Two of our critics review the latest film adapatation of William Shakespeare’s “Macbeth.” One critic has read the original play. One critic has not. How does their take even out?
[su_column]HAS READ THE PLAY:
Jason Wiese | Culture Editor
Friday, Dec.11; 11 a.m.
When Stanley Kubrick released his acclaimed adaptation of Stephen King’s novel “The Shining” in 1980, King famously voiced his displeasure over the film. The author believed that Kubrick, as a filmmaker who had never done anything in the horror genre before, missed the mark on what King’s own vision of the story should be as translated to screen. As an admirer of William Shakespeare’s original 17th Century play “Macbeth”, I imagine that the iconic playwright would have felt the same about Australian director Justin Kurzel’s adaptation from a screenplay by Jacob Koskoff, Michael Lesslie and Todd Louiso. There is much to admire about the film with its relentlessly gorgeous cinematography, perfect production and costume design and a unique take on the main characters’ descents into madness. However, in comparison to the source material and a habitual comfort to Shakespeare’s style, it does not feel complete.
Michael Fassbender takes the role of the ultimate representation of tyranny, Macbeth, who learns, after a successful yet tragic battle, of a prophecy from the mysterious Weird Sisters that he will soon be the Thane of Cawdor and then the King of Scotland. His wife, Lady Macbeth (Marion Contillard), seduces him into killing the King to claim the throne, thus driving them both into a life of power and a bloody, maddening abuse of it.
The script adapts Shakespeare’s dialogue verbatim, and rightfully so, spoken by actors imitating Scottish accents to the utmost perfection.
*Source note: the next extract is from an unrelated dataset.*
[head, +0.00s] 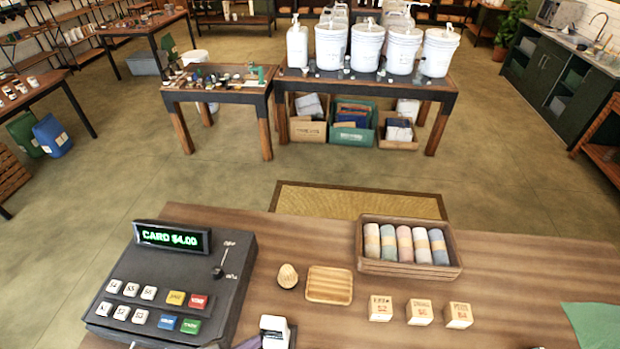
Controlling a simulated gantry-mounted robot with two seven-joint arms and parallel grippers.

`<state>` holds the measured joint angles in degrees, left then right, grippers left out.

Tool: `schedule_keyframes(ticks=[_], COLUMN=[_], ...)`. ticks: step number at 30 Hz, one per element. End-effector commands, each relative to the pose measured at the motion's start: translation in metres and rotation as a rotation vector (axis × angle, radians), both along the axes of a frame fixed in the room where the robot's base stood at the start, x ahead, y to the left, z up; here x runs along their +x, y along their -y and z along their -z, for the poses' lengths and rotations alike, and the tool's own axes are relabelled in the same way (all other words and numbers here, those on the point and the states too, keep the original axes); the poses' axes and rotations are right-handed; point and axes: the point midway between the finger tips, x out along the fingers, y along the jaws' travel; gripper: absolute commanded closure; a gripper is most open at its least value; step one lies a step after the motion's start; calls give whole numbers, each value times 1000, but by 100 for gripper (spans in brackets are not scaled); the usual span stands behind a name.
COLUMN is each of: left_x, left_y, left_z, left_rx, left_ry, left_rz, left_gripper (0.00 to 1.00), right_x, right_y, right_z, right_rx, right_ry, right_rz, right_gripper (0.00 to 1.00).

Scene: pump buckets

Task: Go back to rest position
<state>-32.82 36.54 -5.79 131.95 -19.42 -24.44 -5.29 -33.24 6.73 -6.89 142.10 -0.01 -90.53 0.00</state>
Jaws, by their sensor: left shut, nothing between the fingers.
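My left gripper (275,331) shows only in part at the bottom edge, as a white and dark shape just right of the cash register (230,285). It is shut and holds nothing. Most of my left arm is out of the picture. White pump buckets (365,45) stand in a row on the far table (395,85), well away from my left gripper.
The near wooden counter (500,265) carries a crate of rolled cloths (405,268), a small wooden tray (329,285), an egg-shaped item (288,276) and three lettered blocks (419,312). A green cloth (595,325) lies at right. The register display reads "CARD $4.00".

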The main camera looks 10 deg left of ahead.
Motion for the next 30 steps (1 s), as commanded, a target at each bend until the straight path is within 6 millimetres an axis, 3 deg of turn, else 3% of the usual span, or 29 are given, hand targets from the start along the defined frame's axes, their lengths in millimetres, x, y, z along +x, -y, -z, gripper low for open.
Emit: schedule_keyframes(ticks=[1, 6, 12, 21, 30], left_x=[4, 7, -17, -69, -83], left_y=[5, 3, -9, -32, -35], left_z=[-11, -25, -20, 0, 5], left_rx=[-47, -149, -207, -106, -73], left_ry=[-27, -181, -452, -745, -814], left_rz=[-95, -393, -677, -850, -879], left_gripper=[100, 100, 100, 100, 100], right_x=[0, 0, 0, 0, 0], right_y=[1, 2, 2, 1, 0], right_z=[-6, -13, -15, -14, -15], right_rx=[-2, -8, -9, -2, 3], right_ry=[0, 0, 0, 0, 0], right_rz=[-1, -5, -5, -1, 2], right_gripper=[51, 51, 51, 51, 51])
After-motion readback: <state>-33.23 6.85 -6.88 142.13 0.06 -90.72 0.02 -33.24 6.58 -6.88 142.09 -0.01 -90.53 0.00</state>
Despite the appropriate use of the accents in relation to the setting, it comes as an almost startling surprise to hear the words spoken that way.
It is even more of a surprise, and a potential source of discomfort for Shakespeare enthusiasts, to hear the dialogue spoken not in iambic pentameter, the rhythm in which Shakespeare’s dialogue is traditionally performed in. That aspect of the film is a tough one to criticize because, even though it breaks the play’s traditional performance format, it is somewhat admirable to see a new take on the characters’ interaction. Fassbender speaks Macbeth’s soliloquies as if desperate to avoid speaking loud enough for another to hear him, which is, admittedly, a more realistic approach.
These scenes are also filmed uniquely as montages to intersect with action taking place separately but in relation to the speech. In my opinion which I hold reluctantly, the only time this method suffers is at Lady Macbeth’s famous “Out damned spot” soliloquy. That moment is intended to show that her growing insanity has reached its peak to full consumption of the soul, but Contillard’s portrayal merely represents grief and regret,which does not match the power that I was anticipating.
Kurzel shows ambitious promise throughout the film. It is clear that he is setting out to make a “Macbeth” film beyond its expected potential while still keeping it contained within the setting in realistic fashion. He certainly succeeds at this with a strong and appropriate exemplification of brutality during scenes of battle and breathtaking visuals in the film’s subtlest moments, which there are many of. However, the film’s pacing does not blend well with the dialect and neither the pacing nor the performances effectively capture the emotional core of the story.
As a fair warning to Shakespeare enthusiasts, this is not Shakespeare’s”Macbeth”. This is Justin Kurzel’s “Macbeth”. It is a very impressive piece of filmmaking, proving that Kurzel is an artist to look out for in the future, but as an adaptation of Shakespeare, it misses the mark.
HAS NOT READ THE PLAY:
Devin King | Reporter
Friday, Dec. 11; 11 a.m.
I have never read nor have I seen the play “Macbeth” so it is very likely that this has a lot to do with how I viewed the 2015 film adaptation of the William Shakespeare classic. Perhaps I would have liked it much less, but I enjoyed this adaptation immensely.
As far as I can tell from director Justin Kurzel’s “Macbeth”, is that it essentially takes the word-for-word script of Shakespeare’s play, or at least edits very little of it, and adds Kurzel’s visual ideas.
As for the film doing justice to the source material, I cannot say. But for what it is worth, the film captures a tragic story of people trying to take political advantage when they can, which leads to devastating losses. The main characters are very complex and the plot is one of the most compelling I’ve seen at the movies all year.
2015’s “Macbeth” is also one of the most visually stunning piece of cinema I have ever seen. The use of gorgeous, medieval Scottish set pieces and stunning lighting makes the film one of 2015’s best looking movies. The use of red hues, in particular, are the most impressive visually impressive scenes and add a lot to the film’s symbolism.
Michael Fassbender plays the titular character, and gives an Oscar-worthy performance. Fassbender brings something new to the overall experience every time he appears on screen as Macbeth goes through multiple changes in character. From my understanding, Marion Cotillard portrays Lady Macbeth differently from the play’s traditional portrayal, but the end result was a very conflicted yet human character. Which seems to be a change for the better.